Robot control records
☆ ☆ ☆ ☆ ☆

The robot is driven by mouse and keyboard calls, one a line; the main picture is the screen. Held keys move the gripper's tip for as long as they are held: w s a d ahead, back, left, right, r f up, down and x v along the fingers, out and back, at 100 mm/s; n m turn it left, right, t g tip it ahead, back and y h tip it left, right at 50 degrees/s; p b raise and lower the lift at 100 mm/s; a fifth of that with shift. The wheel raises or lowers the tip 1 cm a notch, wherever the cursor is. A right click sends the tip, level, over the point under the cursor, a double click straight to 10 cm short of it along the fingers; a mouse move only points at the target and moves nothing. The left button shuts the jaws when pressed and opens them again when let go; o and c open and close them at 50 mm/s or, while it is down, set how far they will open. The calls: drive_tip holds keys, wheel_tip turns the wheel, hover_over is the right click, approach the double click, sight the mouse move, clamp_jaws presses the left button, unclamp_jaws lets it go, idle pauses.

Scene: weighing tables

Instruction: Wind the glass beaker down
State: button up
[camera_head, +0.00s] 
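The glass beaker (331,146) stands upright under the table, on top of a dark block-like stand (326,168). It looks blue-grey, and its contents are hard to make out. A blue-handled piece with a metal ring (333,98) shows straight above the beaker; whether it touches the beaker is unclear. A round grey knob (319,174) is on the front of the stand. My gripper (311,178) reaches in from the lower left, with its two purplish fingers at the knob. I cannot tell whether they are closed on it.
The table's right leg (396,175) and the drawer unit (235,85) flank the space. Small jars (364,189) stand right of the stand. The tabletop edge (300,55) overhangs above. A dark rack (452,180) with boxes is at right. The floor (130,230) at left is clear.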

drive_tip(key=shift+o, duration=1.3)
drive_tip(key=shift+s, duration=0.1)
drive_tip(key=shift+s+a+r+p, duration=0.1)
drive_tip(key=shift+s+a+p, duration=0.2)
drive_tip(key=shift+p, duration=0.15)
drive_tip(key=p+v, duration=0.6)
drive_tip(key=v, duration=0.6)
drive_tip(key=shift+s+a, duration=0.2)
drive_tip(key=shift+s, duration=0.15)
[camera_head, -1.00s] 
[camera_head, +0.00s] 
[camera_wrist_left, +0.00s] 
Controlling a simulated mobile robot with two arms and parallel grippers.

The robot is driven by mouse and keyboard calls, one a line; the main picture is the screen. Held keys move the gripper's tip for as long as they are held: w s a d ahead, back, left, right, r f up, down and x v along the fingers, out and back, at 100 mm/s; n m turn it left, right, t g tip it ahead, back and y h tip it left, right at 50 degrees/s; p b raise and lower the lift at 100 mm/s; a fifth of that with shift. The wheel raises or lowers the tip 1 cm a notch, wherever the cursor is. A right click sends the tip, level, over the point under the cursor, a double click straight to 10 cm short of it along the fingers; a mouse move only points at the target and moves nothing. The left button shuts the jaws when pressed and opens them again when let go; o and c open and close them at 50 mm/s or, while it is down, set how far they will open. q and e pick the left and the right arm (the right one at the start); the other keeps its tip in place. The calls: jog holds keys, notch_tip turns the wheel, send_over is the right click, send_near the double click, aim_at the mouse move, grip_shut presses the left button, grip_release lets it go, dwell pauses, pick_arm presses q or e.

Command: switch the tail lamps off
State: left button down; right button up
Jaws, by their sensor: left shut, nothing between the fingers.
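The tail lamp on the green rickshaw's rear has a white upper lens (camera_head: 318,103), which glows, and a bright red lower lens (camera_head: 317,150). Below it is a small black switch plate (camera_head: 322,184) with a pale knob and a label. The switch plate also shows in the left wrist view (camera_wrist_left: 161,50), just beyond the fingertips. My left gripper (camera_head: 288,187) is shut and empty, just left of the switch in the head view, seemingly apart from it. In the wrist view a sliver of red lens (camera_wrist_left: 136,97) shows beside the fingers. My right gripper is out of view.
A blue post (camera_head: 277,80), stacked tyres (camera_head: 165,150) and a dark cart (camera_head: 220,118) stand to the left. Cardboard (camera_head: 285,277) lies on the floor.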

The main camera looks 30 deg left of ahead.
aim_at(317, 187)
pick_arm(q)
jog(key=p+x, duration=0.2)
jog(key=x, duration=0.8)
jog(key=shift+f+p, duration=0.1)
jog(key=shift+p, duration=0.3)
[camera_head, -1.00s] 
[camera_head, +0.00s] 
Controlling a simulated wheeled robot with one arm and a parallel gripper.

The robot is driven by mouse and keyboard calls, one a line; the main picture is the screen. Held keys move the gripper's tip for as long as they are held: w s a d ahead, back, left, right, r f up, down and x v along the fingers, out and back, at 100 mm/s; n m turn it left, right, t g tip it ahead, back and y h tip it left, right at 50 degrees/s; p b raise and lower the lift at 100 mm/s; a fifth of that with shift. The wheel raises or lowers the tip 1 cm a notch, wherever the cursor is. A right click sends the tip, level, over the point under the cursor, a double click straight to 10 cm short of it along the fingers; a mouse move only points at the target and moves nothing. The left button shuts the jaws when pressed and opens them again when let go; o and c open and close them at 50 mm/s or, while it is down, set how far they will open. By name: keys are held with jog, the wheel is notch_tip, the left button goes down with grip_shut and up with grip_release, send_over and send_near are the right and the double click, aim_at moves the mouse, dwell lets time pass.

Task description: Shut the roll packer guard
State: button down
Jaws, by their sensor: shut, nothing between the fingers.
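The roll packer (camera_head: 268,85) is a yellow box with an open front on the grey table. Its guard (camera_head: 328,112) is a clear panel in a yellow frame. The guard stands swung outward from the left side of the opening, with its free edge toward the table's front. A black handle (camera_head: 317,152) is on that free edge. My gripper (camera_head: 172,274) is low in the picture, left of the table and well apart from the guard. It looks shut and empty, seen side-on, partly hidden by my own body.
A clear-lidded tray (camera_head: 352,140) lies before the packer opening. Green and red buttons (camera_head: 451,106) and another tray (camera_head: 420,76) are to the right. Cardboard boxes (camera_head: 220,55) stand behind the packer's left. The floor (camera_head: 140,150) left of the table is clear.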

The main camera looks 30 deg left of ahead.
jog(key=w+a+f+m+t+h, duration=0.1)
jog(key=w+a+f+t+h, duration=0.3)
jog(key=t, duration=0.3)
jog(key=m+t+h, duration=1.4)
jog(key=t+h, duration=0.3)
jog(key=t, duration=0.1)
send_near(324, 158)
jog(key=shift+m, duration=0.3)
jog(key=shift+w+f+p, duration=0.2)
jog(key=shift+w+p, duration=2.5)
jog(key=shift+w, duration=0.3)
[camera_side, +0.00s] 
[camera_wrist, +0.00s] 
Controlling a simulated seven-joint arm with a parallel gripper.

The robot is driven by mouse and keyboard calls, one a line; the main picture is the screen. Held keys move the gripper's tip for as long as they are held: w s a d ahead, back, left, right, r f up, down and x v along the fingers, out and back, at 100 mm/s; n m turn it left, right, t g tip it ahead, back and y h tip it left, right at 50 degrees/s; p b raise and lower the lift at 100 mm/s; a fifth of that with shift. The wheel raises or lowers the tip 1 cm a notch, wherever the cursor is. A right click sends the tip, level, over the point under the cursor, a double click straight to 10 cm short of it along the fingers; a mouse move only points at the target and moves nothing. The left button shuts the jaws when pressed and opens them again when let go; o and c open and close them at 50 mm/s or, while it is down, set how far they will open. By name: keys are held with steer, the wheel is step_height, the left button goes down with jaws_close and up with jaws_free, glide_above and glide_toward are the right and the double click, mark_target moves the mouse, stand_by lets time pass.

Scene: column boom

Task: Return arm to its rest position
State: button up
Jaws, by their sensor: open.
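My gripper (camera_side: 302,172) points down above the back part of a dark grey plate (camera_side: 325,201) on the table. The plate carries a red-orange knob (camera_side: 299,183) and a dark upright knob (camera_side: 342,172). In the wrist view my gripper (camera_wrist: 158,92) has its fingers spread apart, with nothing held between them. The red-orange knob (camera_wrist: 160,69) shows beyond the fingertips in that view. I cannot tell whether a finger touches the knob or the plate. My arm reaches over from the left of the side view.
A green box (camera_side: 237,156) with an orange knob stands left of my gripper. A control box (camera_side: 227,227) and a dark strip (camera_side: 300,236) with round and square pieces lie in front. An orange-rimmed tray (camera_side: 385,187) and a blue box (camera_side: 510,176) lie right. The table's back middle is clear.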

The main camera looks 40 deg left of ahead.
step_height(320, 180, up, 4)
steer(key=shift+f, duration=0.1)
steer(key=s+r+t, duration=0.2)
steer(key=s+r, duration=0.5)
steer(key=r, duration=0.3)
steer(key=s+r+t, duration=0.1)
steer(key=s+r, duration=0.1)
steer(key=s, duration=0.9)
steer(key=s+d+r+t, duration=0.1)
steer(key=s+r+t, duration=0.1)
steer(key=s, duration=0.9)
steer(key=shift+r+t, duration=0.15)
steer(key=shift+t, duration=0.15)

☆ ☆ ☆ ☆ ☆

Directions: Quote nothing but the lines that run from the line containing "[camera_side, +0.00s]" through the line containing "Controlling a simulated seven-joint", keeping both of them word for word.

Result:
[camera_side, +0.00s] 
[camera_wrist, +0.00s] 
Controlling a simulated seven-joint arm with a parallel gripper.

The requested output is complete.